If setting these benchmarks feels challenging, know that you’re not alone! Ideally, your company will have been tracking retention rates already (hint: if you’re tracking churn, you’re tracking retention—the numbers are the inverse of each other). In that case, that historical data should inform your benchmarks. If you’re lacking this data, or want to supplement your own numbers, use the average retention rates for SaaS companies in your vertical to get a sense of how you stack up.
We took a look at our own data alongside the average 1-day and 30-day retention rates for over 1,000 SaaS businesses (the dotted line below represents this average).
On average, Appcues customers are seeing a 1-day retention rate of 15%. Our top quartile of customers is seeing twice that rate—retaining 30% of new users at the 1-day mark.

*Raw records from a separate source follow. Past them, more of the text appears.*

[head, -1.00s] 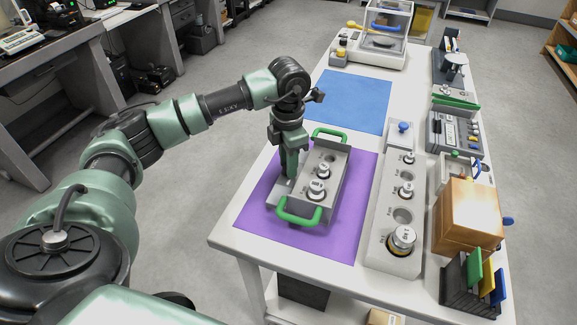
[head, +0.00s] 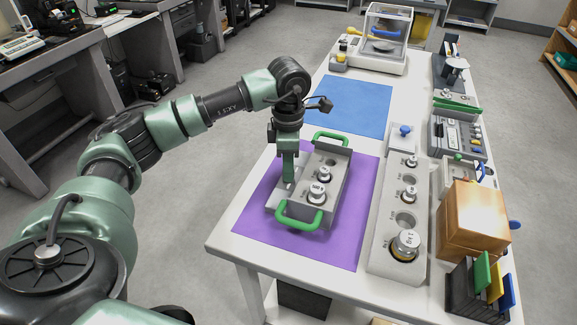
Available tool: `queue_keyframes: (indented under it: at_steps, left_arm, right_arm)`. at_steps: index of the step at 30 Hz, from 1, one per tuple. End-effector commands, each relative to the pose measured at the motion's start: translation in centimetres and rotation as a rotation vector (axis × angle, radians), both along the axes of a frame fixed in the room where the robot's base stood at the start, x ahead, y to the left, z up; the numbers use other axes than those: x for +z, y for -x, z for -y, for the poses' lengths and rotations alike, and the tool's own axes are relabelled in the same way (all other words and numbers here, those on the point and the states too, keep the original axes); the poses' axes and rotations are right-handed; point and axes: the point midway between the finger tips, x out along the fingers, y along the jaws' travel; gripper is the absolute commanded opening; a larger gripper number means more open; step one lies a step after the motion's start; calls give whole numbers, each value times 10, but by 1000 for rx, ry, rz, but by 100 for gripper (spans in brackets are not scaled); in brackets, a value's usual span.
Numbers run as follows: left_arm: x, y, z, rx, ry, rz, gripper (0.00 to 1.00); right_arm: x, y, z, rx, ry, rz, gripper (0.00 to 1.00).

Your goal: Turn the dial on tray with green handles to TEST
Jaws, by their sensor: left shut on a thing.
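The grey tray (head: 335,178) with green handles (head: 298,213) sits on the purple mat (head: 345,244), holding metal weights (head: 317,192) in its wells. My left gripper (head: 287,180) points straight down at the tray's left side, over a lower grey ledge (head: 262,203). Its jaws are shut on something there, most likely the dial. The dial and its TEST mark are hidden behind the gripper, so I cannot tell the setting. My right gripper is not in view.
A long grey weight block (head: 383,255) stands right of the purple mat. A wooden box (head: 472,222) and a dark rack with coloured plates (head: 480,285) are at the table's right edge. A blue mat (head: 350,103) and a glass-cased balance (head: 385,40) lie farther back.

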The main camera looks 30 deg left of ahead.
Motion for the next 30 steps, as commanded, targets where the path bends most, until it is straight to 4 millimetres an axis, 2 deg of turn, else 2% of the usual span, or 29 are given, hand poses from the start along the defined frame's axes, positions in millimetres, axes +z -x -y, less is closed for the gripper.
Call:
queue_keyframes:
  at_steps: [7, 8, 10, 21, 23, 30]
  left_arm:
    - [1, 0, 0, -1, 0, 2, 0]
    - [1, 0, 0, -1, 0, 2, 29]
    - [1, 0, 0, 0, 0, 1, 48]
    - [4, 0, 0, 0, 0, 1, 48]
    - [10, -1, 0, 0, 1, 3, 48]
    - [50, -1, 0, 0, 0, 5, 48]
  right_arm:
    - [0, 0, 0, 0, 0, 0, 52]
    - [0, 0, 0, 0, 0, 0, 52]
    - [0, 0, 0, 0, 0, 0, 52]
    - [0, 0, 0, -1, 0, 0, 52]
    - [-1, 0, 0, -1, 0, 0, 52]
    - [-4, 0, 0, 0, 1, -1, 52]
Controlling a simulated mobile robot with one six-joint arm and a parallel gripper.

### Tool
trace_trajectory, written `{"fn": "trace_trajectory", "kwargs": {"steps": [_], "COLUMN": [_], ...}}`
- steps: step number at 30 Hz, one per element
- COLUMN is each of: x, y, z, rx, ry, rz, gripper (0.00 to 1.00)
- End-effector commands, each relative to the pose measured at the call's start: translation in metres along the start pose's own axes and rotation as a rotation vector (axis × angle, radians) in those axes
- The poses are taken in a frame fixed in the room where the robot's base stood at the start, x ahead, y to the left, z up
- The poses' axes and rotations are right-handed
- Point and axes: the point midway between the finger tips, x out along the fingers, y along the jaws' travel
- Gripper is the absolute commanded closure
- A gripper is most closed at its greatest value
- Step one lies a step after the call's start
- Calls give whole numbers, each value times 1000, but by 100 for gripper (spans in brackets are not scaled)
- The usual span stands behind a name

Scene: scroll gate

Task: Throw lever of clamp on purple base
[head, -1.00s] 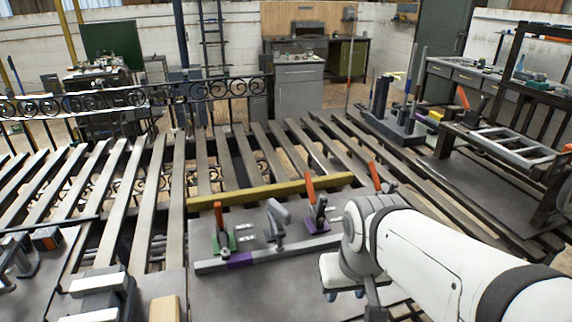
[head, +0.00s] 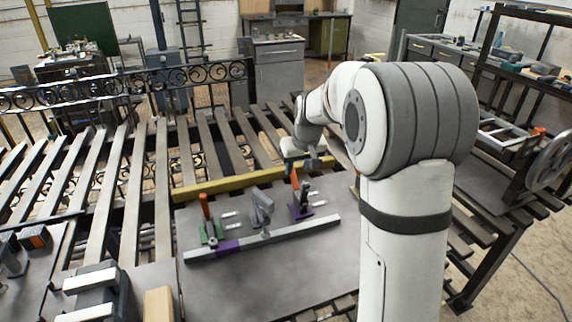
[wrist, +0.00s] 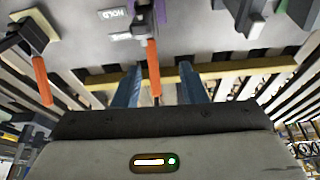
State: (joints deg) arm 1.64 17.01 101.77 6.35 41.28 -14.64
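The clamp on the purple base (head: 299,212) stands on the grey plate, right of centre. Its orange lever (head: 294,179) stands roughly upright. In the wrist view the purple base (wrist: 160,8) is at the top edge and the orange lever (wrist: 153,66) points down the picture. My gripper (wrist: 158,86) is open, with its blue fingers on either side of the lever's tip in that view. I cannot tell whether they touch it. In the head view my gripper (head: 305,163) is just behind and above the lever, partly hidden by my arm.
A clamp on a green base (head: 212,234) with an orange lever stands left. A grey bracket (head: 262,210) and a long grey bar (head: 265,239) lie nearby. A yellow bar (head: 225,186) runs behind. Another orange-levered clamp (wrist: 41,80) is at left in the wrist view.

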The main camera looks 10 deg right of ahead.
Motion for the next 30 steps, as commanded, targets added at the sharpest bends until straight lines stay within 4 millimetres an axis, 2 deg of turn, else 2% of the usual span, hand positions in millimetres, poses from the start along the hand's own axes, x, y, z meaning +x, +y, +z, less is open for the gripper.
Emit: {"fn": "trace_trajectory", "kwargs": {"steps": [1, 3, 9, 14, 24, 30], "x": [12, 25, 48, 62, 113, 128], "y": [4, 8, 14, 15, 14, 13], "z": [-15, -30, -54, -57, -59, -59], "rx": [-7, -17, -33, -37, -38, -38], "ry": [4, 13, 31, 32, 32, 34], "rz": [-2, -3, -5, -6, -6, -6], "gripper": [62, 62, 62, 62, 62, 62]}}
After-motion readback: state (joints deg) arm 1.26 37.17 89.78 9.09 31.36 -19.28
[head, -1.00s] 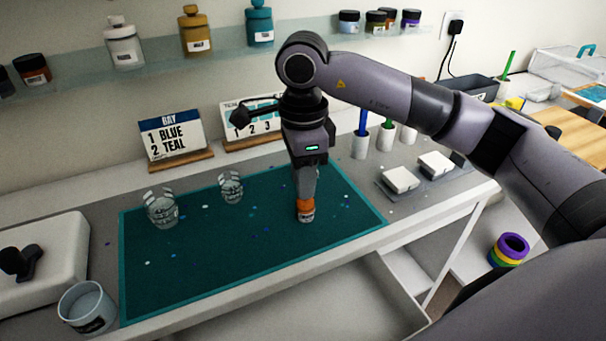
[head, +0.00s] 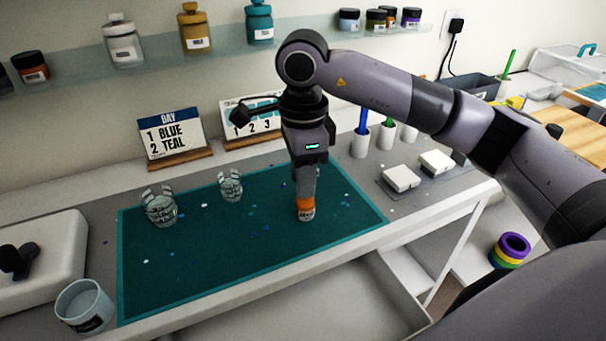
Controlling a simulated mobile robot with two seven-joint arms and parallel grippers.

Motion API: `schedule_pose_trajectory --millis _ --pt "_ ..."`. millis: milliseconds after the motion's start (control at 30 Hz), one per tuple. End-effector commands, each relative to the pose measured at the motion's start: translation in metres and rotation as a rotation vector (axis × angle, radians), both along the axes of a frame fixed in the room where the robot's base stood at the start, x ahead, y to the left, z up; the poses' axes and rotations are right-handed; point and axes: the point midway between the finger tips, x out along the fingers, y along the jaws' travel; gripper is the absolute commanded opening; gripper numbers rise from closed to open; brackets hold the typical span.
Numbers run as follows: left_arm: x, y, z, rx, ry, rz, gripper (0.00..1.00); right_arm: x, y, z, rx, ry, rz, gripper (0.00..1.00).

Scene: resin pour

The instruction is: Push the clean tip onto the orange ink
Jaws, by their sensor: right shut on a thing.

Let’s take a look at 30-day retention:
Similarly, we see a trend of the average hovering right around the SaaS average of 20% but top Appcues customers are closer to 50%.
Getting half of your new users to return to your product within a month of signup is tricky, but possible. Let’s talk about how to get there.
Step 3: Understanding your retention experiments
Isolating variables and understanding causation is one of the main battles when it comes to improving retention. We were particularly interested in isolating our own product and measuring the impact it had on our customers’ own number. Did seeing Appcues flows make a tangible difference in end-user retention? And was that difference significant?
The answer, it turns out, is yes and yes!
Let’s dig into that a little more: Below is a graph that represents the base 30-day retention rate (roughly 20%) against retention rates of users who start and/or complete Appcues flows.
If end users are completing one step of a 4-step flow, this will increase first-month retention by 3.24% on average. If users are completing the entire 4-step flow, end-user retention rates increase by over 9%.
We can zoom in even further to a specific Appcues customer example:
For this customer, Appcues made a significant impact on 1-day retention rate when comparing users who saw a flow to those who didn’t—0.7% retention versus 25.8%. This makes sense—when users get a contextual, in-app introduction to a product, they have an easier time seeing value, which makes them more likely to return.
Appcues also had a sizable impact on this customer’s 30-day retention rates: Seeing Appcues flows improved 30-day retention by 25%, from 69.8% to an impressive 87.3%. These sorts of results are an important reminder that a better onboarding experience can have long-term, trailing effects on metrics throughout the customer lifecycle.
Think about it: What would a 25% lift in 30-day retention mean to you?
Step 4: Take action
So far, we’ve covered how we are defining retention at Appcues, what retention benchmarks look like across our customer base, and the impact that we see when we isolate Appcues as a variable in our analysis.
What was clear to us when we looked at the data was that, yes, Appcues really does make a difference. That’s obviously good news for us, but it’s also great news for you—whether you’re an Appcues customer or have decided to allocate resources to building, maintaining, and iterating on similar in-app communications in-house.
Because our data shows that users who see Appcues flows within the first 30 days have a 12% higher retention rate on average than those who did not. What could a 12% higher retention rate mean for your own bottom line? Quite a lot.
But don’t take our word for it. We asked around to see what our customers are saying, and retention comes in many different forms. Here’s a quote from Octadesk, a customer aiming to improve their first week retention and conversion with Appcues:
“We offer a 7-day trial. With Appcues, we have been able to 2X our lead conversion. Appcues has had a significant impact on our revenue growth." – Vitor Ferreira, Product Manager, PLG at Octadesk
Invest in in-app messaging
In-app messaging allows you to communicate with your users in a way that is contextual, timely, and relevant. Whether you choose Appcues or in-house development, you should be prepared to iterate on your experiences quickly and often. Don’t be afraid to experiment with different flows or user segmentation—just be sure you have solid benchmark data in place so you can understand the impact of your changes.